The Mumbai bench of the bankruptcy court recently disposed of an application filed by Phantom Studios India (PSIPL), which sought to implement a merger scheme between Zee Entertainment Enterprises (ZEEL) and Sony Group companies Bangla Entertainment Private (BEPL) and Culver Max Entertainment (CMEPL).
The National Company Law Tribunal bench ruled that the application from a minor shareholder, seeking to enforce the scheme, is moot. It said that the shareholder’s right to enforce the scheme lapsed after the companies’ boards approved the scheme’s withdrawal, despite his minor shareholding.
PSIPL, formerly known as Mad Man Film Ventures, owned about 1.3 million shares of Zee Entertainment, valued at around ₹50 crore, at the time of the tribunal filing.

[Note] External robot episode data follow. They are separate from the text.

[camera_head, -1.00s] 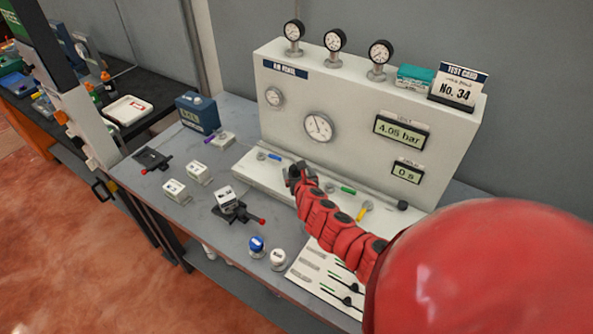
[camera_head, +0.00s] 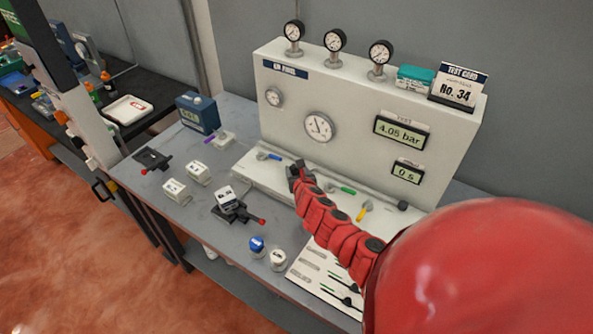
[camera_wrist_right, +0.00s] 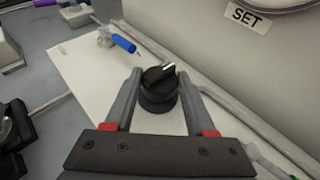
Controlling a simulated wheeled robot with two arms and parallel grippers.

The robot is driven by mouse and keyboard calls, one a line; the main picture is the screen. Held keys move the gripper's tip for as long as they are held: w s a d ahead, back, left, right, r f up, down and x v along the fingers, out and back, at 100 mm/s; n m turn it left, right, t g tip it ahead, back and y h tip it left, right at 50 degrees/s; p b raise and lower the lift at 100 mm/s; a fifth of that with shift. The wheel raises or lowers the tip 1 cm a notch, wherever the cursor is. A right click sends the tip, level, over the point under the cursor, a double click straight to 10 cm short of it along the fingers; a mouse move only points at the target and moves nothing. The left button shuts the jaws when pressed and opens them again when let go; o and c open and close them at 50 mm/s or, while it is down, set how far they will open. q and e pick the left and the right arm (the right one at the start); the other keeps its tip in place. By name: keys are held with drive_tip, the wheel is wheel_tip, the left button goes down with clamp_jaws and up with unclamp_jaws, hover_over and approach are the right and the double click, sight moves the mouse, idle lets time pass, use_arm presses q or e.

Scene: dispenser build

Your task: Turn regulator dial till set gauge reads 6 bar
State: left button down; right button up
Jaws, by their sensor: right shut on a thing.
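The regulator dial (camera_wrist_right: 158,95) is a round black knob with a white pointer line, standing on the pale ledge of the panel. My right gripper (camera_wrist_right: 161,76) is shut on it, one finger on each side. In the head view my right gripper (camera_head: 296,174) is at the ledge and hides the dial. The set gauge (camera_head: 319,127) is the large round white dial on the panel front; its needle is too small to read exactly. The SET label (camera_wrist_right: 247,16) shows below its rim in the wrist view. My left gripper is not in view.
A display (camera_head: 401,132) reads 4.05 bar; another (camera_head: 407,172) reads 0 s. Blue (camera_head: 269,156), green (camera_head: 347,190) and yellow (camera_head: 364,210) handles line the ledge. Small blocks, fixtures and two round containers occupy the bench to the left. A test card (camera_head: 458,87) reads No. 34.

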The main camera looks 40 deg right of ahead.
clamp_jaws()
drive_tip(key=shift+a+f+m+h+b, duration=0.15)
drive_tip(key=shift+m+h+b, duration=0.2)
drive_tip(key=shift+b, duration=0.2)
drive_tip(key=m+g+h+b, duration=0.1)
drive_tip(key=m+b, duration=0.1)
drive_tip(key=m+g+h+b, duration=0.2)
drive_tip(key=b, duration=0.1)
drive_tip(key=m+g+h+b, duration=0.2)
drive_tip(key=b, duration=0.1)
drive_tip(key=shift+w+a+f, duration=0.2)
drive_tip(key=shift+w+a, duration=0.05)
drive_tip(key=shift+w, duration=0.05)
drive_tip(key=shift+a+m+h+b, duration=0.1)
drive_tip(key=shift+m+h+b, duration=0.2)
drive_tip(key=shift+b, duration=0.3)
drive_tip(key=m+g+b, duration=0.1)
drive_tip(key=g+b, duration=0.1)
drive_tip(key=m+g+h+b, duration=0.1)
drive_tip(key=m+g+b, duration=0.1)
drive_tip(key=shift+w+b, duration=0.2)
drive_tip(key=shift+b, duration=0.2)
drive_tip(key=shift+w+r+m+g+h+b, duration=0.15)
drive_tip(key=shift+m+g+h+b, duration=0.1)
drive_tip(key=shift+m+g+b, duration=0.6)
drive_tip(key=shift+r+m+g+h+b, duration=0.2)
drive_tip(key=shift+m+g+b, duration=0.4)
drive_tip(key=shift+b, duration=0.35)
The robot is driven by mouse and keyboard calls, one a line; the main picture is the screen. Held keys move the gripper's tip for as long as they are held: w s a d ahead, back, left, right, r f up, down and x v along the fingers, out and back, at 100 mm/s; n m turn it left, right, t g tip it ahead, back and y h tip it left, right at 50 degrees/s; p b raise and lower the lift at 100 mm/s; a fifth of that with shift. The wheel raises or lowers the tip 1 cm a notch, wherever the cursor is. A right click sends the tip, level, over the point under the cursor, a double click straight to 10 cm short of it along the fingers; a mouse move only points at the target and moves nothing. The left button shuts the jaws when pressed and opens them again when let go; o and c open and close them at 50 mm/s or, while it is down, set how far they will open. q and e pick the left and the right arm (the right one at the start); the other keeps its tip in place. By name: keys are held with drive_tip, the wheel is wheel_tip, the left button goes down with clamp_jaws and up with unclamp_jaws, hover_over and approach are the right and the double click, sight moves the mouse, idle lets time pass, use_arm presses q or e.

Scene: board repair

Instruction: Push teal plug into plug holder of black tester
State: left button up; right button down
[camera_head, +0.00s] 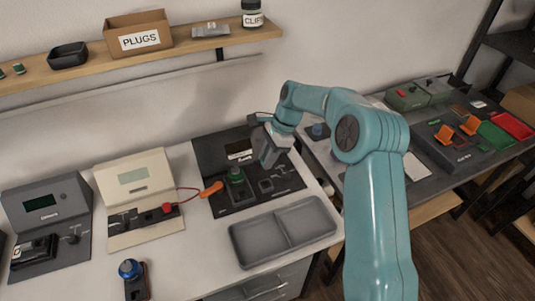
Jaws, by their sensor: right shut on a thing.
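The black tester (210,160) stands at the back of the white bench, with a small screen on its sloped panel. A dark unit with a green knob (236,174) sits on its deck, and a dark square socket-like part (266,186) lies to the right. My right gripper (270,163) hangs over the right part of the tester, pointing down. It is shut on a thing that its own grey body hides. I cannot make out the teal plug or tell whether the held thing touches the tester. My left gripper is out of view.
A grey two-part tray (283,247) lies in front of the tester. A cream tester (133,172) with a red lead and an orange clip (211,190) stands left, a grey tester (44,205) further left. A blue-knobbed device (131,270) is in front. A shelf holds the PLUGS box (138,24).

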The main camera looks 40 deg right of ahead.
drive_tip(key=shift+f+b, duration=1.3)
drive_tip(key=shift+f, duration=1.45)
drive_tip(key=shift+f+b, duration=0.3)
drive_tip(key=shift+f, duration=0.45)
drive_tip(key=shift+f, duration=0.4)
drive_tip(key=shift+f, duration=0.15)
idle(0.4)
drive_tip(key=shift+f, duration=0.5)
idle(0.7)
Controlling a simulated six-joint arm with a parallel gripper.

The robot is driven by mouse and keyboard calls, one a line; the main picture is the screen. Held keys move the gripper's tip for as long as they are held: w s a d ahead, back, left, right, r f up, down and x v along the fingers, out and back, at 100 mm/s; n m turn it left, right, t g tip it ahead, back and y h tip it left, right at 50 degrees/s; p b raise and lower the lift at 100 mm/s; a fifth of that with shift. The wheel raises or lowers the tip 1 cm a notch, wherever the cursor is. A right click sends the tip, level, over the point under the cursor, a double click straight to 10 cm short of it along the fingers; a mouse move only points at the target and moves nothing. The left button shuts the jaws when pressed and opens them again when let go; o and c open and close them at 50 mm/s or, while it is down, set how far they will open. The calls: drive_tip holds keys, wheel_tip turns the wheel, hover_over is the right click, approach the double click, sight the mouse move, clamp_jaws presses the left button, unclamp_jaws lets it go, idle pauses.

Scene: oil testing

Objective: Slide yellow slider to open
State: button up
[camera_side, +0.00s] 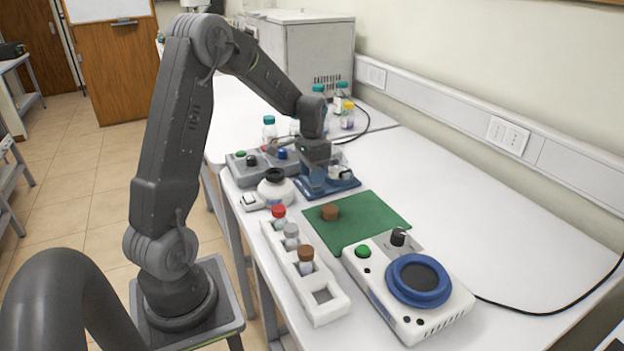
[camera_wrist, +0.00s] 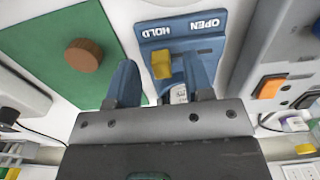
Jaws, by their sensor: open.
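The yellow slider (camera_wrist: 161,65) shows in the wrist view on a blue device (camera_wrist: 218,47) marked HOLD and OPEN, with the lettering upside down. The slider is at the HOLD end, left of the OPEN marking. My gripper (camera_wrist: 160,75) has its two blue fingers apart. The slider shows in the gap between them, nearer the left finger; I cannot tell whether either finger touches it. In the side view my gripper (camera_side: 316,182) is low over the blue device (camera_side: 343,186), and the slider cannot be made out there.
A green mat (camera_side: 368,224) with a brown cap (camera_side: 329,212) lies beside the blue device. A grey box with buttons (camera_side: 243,167) stands on its other side. A white vial rack (camera_side: 325,309) and a white machine with a blue ring (camera_side: 455,308) are nearer the camera.

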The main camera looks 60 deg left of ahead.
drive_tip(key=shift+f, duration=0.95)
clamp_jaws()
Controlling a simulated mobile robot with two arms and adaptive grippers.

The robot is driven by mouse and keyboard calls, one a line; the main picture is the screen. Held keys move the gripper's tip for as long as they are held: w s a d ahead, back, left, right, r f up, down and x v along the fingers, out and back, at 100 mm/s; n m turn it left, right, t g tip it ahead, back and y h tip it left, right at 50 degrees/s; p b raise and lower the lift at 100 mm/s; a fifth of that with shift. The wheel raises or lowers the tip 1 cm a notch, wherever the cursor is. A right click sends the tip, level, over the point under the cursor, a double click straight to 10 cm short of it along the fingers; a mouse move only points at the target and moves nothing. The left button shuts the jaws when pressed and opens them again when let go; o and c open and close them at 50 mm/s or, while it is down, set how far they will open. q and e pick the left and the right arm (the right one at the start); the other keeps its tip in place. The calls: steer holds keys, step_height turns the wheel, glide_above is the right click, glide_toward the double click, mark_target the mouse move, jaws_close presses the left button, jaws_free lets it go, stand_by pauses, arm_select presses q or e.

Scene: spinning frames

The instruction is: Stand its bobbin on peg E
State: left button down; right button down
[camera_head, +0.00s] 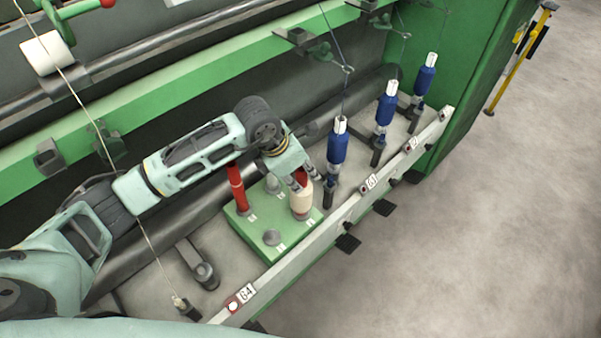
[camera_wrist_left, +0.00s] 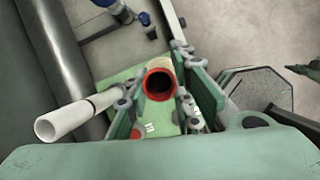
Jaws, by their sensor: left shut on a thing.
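My left gripper (camera_head: 310,184) is shut around a cream bobbin (camera_head: 301,204) with a red top end. This bobbin is upright over the right part of a green peg block (camera_head: 245,225). Its lower end is at or close to the block; I cannot tell whether it is seated on a peg. In the left wrist view its red rim and dark bore (camera_wrist_left: 160,84) show between the fingers. A red bobbin (camera_head: 236,188) stands on the block's left side. Bare grey pegs show at the back (camera_head: 271,184) and front (camera_head: 272,238). The peg letters are too small to read.
Several blue bobbins (camera_head: 337,148) stand on spindles along the rail (camera_head: 340,215), right of the block. An empty spindle arm (camera_head: 200,270) lies left of it. A white tube (camera_wrist_left: 75,115) shows beside the left fingers.

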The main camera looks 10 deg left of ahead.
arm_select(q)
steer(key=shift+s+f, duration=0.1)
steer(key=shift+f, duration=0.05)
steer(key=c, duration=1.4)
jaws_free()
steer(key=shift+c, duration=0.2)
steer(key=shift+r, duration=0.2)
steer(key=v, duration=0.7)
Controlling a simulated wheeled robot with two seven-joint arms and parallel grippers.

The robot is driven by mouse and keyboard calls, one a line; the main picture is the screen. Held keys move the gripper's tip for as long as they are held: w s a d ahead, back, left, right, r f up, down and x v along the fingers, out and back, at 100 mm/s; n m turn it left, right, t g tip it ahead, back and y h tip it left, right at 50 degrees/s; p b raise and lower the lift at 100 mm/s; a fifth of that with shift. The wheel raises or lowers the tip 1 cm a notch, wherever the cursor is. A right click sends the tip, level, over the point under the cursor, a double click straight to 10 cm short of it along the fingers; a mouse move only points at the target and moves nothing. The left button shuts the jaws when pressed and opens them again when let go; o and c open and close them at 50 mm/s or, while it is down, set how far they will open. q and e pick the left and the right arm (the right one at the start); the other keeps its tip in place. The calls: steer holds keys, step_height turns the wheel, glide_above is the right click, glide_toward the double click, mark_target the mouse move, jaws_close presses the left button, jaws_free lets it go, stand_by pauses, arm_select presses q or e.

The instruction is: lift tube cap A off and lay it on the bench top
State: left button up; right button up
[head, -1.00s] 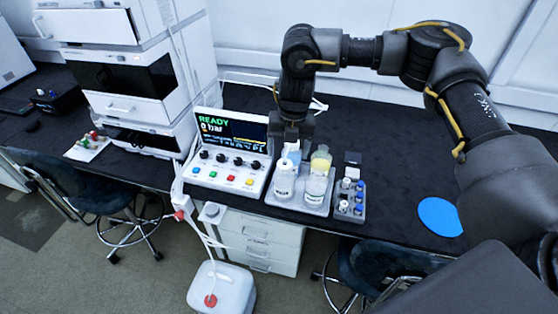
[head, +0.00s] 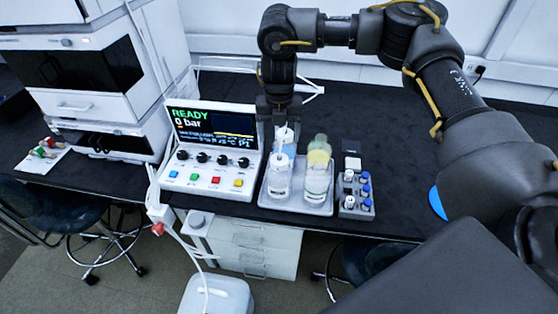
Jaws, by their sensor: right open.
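A bottle with a white cap (head: 284,134) and bluish contents stands at the back left of a grey tray (head: 263,201). I take this cap for tube cap A, but no label is readable. A white-capped bottle (head: 277,179) stands in front of it. My right gripper (head: 279,123) points down, open, right at the white cap of the back bottle. Whether its fingers straddle or touch the cap is unclear. My left gripper is out of view.
A control panel (head: 212,150) reading READY, 0 bar stands close left of the tray. A small vial rack (head: 348,208) is close right. A blue disc (head: 437,203) is partly behind my arm. Dark bench top (head: 398,200) is clear right of the rack.

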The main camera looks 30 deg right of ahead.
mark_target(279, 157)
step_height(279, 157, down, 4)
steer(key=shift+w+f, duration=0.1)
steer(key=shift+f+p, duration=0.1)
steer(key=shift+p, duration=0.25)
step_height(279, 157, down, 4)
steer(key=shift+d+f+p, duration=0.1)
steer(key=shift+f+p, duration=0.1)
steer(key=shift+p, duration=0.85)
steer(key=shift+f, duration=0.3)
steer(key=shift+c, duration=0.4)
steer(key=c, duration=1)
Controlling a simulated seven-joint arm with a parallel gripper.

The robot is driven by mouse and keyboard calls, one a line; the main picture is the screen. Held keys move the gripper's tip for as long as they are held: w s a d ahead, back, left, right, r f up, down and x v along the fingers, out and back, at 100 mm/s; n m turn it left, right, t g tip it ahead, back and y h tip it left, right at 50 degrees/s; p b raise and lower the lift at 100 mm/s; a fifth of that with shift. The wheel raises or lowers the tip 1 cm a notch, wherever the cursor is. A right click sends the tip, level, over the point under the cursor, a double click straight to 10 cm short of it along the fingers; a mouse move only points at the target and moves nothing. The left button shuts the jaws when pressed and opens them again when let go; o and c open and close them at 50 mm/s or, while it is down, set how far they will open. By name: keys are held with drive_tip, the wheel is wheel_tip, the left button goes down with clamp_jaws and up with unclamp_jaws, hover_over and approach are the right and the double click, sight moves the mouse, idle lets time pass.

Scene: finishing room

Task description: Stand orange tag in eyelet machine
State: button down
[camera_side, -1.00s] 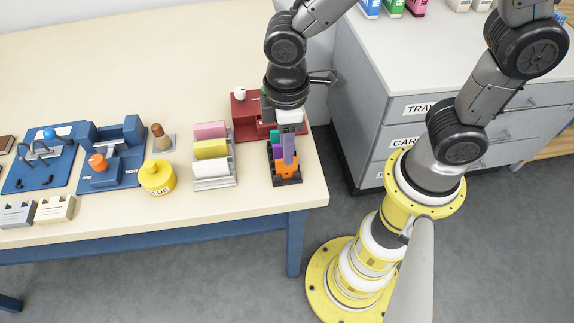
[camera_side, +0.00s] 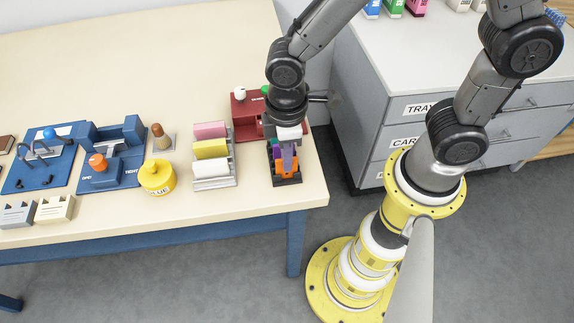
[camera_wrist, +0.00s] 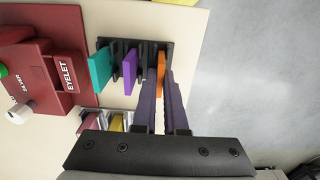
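The orange tag (camera_wrist: 161,73) stands in a dark slotted rack (camera_wrist: 103,42) at the table's right end. It also shows in the side view (camera_side: 285,170), partly hidden by my fingers. My gripper (camera_wrist: 161,80) is low over the rack, its two fingers on either side of the orange tag. A gap shows between the fingers; they do not look clamped on the tag. The dark red eyelet machine (camera_wrist: 66,72), labelled EYELET, stands beside the rack. In the side view the machine (camera_side: 240,104) is behind the rack, partly hidden by my wrist.
A purple tag (camera_wrist: 129,72) and a teal tag (camera_wrist: 100,70) stand in the same rack, close beside my fingers. A holder with pink, yellow and white pieces (camera_side: 211,149) is left of the rack. A glue pot (camera_side: 157,177) and blue fixtures (camera_side: 112,170) stand further left.

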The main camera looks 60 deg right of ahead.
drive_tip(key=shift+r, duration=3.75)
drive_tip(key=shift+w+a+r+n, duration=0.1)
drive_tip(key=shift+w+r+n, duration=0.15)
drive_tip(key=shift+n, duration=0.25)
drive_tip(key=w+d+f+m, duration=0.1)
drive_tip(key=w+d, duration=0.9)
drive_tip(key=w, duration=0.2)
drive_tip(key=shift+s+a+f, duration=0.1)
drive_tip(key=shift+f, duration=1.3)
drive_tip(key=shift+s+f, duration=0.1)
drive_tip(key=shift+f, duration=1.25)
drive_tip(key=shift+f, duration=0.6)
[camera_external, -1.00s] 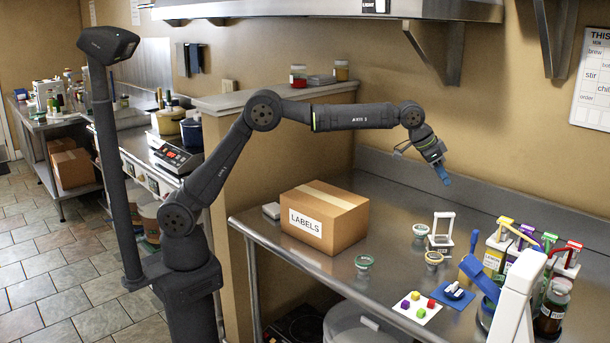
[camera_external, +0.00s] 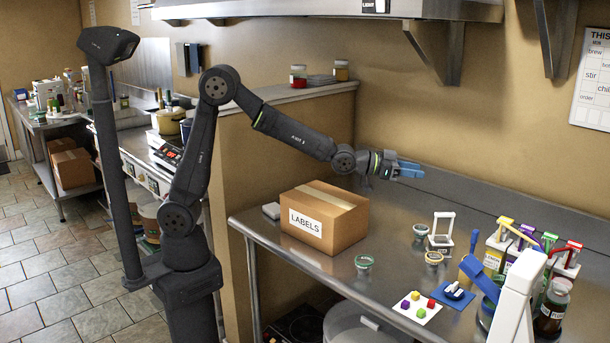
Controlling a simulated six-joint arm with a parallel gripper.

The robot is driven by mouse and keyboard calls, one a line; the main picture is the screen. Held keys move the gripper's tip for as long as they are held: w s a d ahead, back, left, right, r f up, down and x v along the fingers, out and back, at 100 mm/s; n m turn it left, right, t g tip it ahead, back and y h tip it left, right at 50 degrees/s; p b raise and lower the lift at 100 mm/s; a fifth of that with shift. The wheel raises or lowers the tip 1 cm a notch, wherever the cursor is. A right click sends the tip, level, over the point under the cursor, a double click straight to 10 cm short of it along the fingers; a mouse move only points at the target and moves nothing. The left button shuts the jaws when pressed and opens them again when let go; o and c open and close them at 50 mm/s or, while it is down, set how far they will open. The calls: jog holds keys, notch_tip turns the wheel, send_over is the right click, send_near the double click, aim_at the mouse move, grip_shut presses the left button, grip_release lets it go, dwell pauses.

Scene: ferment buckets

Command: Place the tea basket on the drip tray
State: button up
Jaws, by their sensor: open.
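Several small round cups with rims stand on the steel counter. One with a green rim (camera_external: 364,263) is near the front edge, another greenish one (camera_external: 419,232) is farther back, and one with a tan rim (camera_external: 434,259) is to its right. I cannot tell which is the tea basket. A blue flat piece (camera_external: 443,300) with a small white and dark object on it lies at the front right. I cannot tell whether it is the drip tray. My gripper (camera_external: 410,170) is open, with blue fingers pointing right, high above the back of the counter and apart from everything.
A cardboard box marked LABELS (camera_external: 325,218) stands on the left of the counter (camera_external: 300,270). A white frame stand (camera_external: 442,232), a white card with coloured cubes (camera_external: 417,307), bottles and coloured-top dispensers (camera_external: 510,240) crowd the right. The back middle is clear.

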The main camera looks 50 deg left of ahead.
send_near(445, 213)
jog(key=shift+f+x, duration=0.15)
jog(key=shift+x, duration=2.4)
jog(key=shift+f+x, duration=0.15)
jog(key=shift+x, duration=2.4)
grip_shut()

Last month, the tribunal officially withdrew its approval for the proposed $10 billion merger between ZEEL and Sony’s Indian media entities, CMEPL and BEPL.
“During the course of the hearing, we were informed that the PSIPL has attended the meeting of shareholders and voted in favour of the scheme. As Section V para 10 permits the withdrawal by parties, the PSIPL cannot insist on the implementation of the scheme,” said the division bench of judicial member Lakshmi Gurung and technical member Charanjeet Singh Gulati in its October 24 order.
PSIPL, represented by counsel Shyam Kapadia, argued that once shareholders approve a scheme, its essential terms cannot be changed without their consent. However, Sony’s entities, represented by senior counsel Darius Khambata and Meghna Rajadhyaksha of Shardul Amarchand Mangaldas & Co, countered saying that PSIPL lacked the standing to file the application, being a third party to the scheme. In this case, Nitesh Jain of Trilegal appeared for the Zee Entertainment Enterprises.
The companies also contended that the tribunal did not have the authority to enforce a scheme that had not taken effect and that the scheme was approved with conditions.
Ruchi Khatlawala Pandya, a partner at law firm Little & Co, said shareholder rights are crucial, especially when a merger scheme includes a withdrawal clause. “The tribunal’s order sets a precedent for cases where parties may reconsider implementation even after approval,” she said.
In August, ZEEL and Sony’s Indian units agreed to a non-cash settlement to resolve all disputes over their failed merger. The companies agreed to withdraw claims in the ongoing arbitration at the Singapore International Arbitration Centre and all related proceedings in the NCLT.
The settlement, aimed at independently pursuing future growth, followed Sony’s January termination of the merger, citing ZEEL’s unmet closing conditions and leadership disagreements. Sony then filed a $90 million arbitration claim against ZEEL.